A comparison of measurements from an independent set of samples to the Landsat estimates of the amount of impervious area is shown for the entire state for the 2000 impervious surface classification. The accuracy or agreement between the Landsat estimates and measurements from the aerial photography has been high - with average accuracy of ~90% (as measured by R2) and standard errors of 8 - 11%.)
The strong relationship of greenness to percent impervious surface area enables accurately classifying or mapping the degree of imperviousness for large areas.
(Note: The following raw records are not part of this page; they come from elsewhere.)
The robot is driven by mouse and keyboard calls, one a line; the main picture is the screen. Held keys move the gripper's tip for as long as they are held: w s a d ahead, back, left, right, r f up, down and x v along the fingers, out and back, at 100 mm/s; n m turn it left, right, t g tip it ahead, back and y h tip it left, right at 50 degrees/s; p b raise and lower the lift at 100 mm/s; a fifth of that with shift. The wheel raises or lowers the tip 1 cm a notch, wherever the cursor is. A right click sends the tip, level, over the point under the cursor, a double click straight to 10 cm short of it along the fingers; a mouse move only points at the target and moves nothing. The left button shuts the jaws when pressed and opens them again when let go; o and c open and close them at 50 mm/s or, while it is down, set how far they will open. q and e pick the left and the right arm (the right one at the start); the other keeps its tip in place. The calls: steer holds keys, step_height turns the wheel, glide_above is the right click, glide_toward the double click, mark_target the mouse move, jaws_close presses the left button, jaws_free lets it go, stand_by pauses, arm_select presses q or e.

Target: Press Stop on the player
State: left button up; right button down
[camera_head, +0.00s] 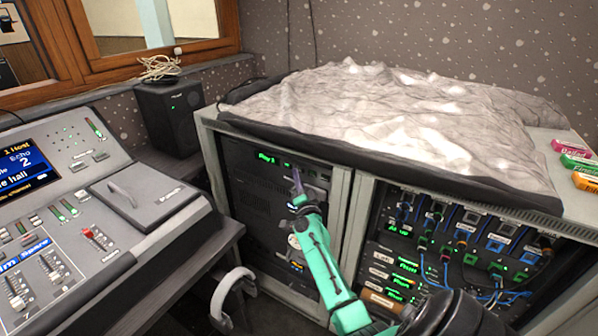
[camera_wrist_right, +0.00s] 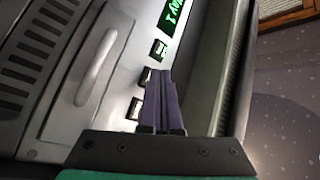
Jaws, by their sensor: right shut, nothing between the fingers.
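The player (camera_head: 240,160) is a dark unit at the top of the left rack bay. Its green display (camera_head: 268,158) reads "Play 1"; in the right wrist view the display (camera_wrist_right: 176,14) is partly cut off. A row of small pale buttons shows there: one near the display (camera_wrist_right: 159,50), a middle one (camera_wrist_right: 144,77) and a lower one (camera_wrist_right: 135,108). Their labels are not readable. My right gripper (camera_head: 297,172) is shut and empty, in front of the player's button row. Its purple fingertips (camera_wrist_right: 158,75) overlap the middle button's edge; I cannot tell whether they touch. My left gripper is not in view.
A lighting console (camera_head: 90,190) stands at the left and a black speaker (camera_head: 168,112) behind it. A grey crumpled cover (camera_head: 380,110) lies on the rack top. The right bay holds patch cables (camera_head: 465,265). Headphones (camera_head: 232,290) hang below the desk edge.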

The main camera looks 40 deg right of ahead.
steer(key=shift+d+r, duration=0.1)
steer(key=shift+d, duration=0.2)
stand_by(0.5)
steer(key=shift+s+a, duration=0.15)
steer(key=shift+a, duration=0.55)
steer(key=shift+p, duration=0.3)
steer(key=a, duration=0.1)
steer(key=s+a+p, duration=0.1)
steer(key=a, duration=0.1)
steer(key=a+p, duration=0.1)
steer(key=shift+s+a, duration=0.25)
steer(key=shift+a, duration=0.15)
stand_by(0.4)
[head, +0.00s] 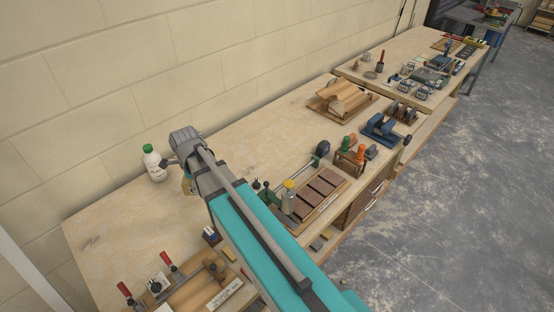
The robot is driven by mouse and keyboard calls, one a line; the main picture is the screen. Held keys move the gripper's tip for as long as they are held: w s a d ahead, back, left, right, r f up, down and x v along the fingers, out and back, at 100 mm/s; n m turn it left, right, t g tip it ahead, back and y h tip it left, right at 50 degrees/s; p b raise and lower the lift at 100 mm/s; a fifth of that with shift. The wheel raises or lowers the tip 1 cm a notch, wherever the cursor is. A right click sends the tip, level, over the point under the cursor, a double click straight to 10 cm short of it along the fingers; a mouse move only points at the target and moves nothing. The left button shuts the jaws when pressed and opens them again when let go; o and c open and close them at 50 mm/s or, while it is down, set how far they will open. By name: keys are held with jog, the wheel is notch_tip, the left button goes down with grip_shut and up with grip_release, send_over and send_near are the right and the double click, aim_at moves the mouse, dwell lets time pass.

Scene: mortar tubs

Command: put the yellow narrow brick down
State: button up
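My teal and grey arm reaches up and left over the workbench (105,232). My gripper (176,170) is at its far end, low over the back of the bench. The wrist and forearm hide most of it, so its fingers cannot be made out. A small yellow-tan piece (187,186) shows just below the wrist, partly hidden by the arm. It may be the yellow narrow brick, but I cannot tell whether it is held or touches the bench.
A white bottle with a green cap (153,163) stands close left of my gripper. Red-handled clamps (127,291) are at the front left. A tray of brown bricks (318,190) lies right of the arm. Bare bench lies left of the bottle.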

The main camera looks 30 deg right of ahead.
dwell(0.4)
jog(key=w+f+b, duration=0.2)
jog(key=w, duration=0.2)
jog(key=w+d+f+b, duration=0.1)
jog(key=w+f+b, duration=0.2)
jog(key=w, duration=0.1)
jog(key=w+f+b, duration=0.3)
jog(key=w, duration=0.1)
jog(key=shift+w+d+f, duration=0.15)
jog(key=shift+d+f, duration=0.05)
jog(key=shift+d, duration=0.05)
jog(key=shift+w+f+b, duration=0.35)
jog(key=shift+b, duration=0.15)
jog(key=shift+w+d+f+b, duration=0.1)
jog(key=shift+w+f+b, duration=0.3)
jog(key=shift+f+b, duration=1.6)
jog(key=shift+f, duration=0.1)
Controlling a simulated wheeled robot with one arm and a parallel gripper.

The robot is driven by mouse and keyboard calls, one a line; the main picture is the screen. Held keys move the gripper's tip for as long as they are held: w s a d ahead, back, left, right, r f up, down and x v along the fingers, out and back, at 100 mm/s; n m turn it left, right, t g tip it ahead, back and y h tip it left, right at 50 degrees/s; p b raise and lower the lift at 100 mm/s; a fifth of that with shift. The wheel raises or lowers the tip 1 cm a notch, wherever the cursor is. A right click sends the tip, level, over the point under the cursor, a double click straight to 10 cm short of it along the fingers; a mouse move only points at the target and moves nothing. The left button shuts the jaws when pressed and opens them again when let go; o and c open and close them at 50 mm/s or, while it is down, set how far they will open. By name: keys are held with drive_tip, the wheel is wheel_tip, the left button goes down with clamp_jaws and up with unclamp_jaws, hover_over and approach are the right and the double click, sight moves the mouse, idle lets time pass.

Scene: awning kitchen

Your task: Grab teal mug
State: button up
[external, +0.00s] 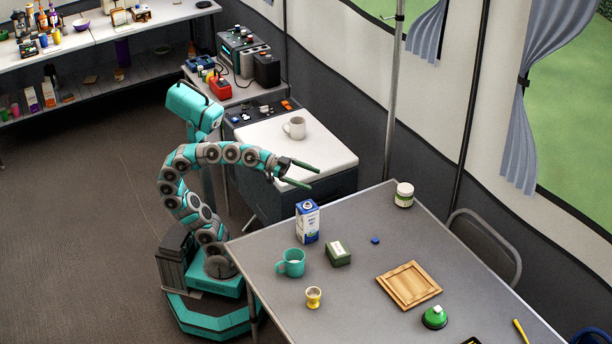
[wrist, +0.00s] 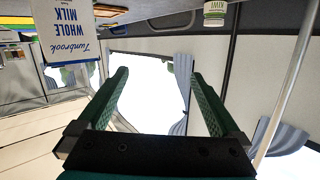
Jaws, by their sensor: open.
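The teal mug (external: 290,264) stands upright on the grey table near its left edge, with its handle toward the left. A white milk carton (external: 307,221) stands just behind it. My gripper (external: 313,178) is open and empty, raised in the air above and behind the carton, well apart from the mug. In the wrist view my gripper (wrist: 160,73) has two green fingers spread with nothing between them. The milk carton (wrist: 65,30) appears upside down at the upper left there. I cannot make out the mug in the wrist view.
On the table (external: 364,263) are a dark green box (external: 338,254), a yellow cup (external: 313,298), a wooden board (external: 409,286), a blue cap (external: 375,240), a green-topped item (external: 434,318) and a white jar (external: 404,195). A white mug (external: 294,128) stands on the counter behind.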

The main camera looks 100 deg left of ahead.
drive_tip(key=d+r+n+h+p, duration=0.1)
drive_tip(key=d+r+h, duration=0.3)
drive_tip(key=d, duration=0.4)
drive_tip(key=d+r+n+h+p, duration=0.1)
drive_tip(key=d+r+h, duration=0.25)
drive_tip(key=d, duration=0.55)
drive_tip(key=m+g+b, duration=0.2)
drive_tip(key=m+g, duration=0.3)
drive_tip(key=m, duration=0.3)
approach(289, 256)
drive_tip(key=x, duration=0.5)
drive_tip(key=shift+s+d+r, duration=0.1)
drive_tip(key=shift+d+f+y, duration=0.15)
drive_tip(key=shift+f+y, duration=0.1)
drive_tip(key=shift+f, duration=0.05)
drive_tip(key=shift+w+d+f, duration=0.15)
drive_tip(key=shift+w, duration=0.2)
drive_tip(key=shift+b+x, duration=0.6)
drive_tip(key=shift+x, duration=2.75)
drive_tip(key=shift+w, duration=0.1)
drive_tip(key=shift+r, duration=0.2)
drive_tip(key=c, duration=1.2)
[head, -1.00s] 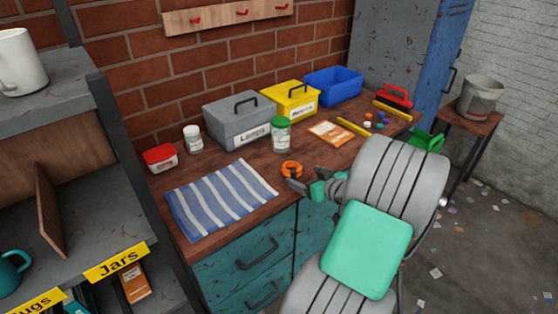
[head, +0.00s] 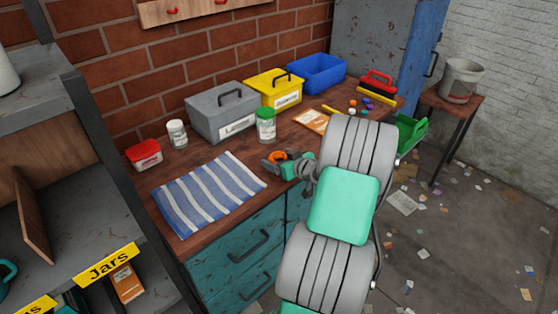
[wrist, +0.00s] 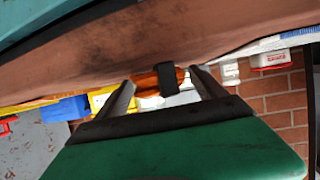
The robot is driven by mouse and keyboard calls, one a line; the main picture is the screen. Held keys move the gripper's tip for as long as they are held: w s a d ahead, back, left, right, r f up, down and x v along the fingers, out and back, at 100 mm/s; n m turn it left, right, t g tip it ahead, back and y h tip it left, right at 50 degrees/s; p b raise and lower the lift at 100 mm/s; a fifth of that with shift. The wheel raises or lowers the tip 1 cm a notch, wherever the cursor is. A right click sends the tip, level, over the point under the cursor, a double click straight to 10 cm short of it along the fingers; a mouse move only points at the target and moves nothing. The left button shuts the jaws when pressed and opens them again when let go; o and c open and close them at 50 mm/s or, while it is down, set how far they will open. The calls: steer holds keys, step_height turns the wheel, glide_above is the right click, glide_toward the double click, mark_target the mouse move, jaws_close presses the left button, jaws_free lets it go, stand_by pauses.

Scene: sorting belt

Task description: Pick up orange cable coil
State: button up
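The orange cable coil (head: 277,157) lies on the workbench near its front edge, right of the striped cloth. My gripper (head: 271,161) reaches it low over the bench top and partly covers it in the head view. In the wrist view, the coil (wrist: 144,81), with a black strap, shows between the two dark fingers. The fingers of my gripper (wrist: 163,79) are apart, one on each side of the coil. A gap to the finger shows at least on the right; contact on the left is unclear.
On the wooden bench, the blue-striped cloth (head: 207,192) lies left. A green-lidded jar (head: 266,126), grey box (head: 221,114), yellow box (head: 274,90) and blue bin (head: 317,74) stand behind. A white jar (head: 177,134) and red-lidded tub (head: 145,154) stand farther left.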

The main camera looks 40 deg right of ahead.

Impervious maps of the Twin Cities Metropolitan Area have been generated for 1986, 1992, 1998 and 2002 and the entire state of Minnesota has been classified for ~1990 and ~2000.
Once the maps are created, we can look more closely at areas that are experiencing a significant amount of growth, derive watershed, county and city-level statistics, and determine areas of emerging increasing imperviousness that can still be mitigated by local and regional policy makers to minimize impacts on the surrounding watershed systems.
To determine the percentage of imperviousness over a variety of landscapes, analysts used high resolution aerial photos to delineate features such as parking lots, rooftops and city streets.
An example of the relationship between Landsat TM tasseled cap greenness and percent impervious surface area for path 28/row 28, August 2000, that includes St. Cloud, MN.
Accuracy assessment statistics for 2000 for the entire state demonstrats a strong, consistent relationship between aerial photograph measurements and satellite-derived estimates.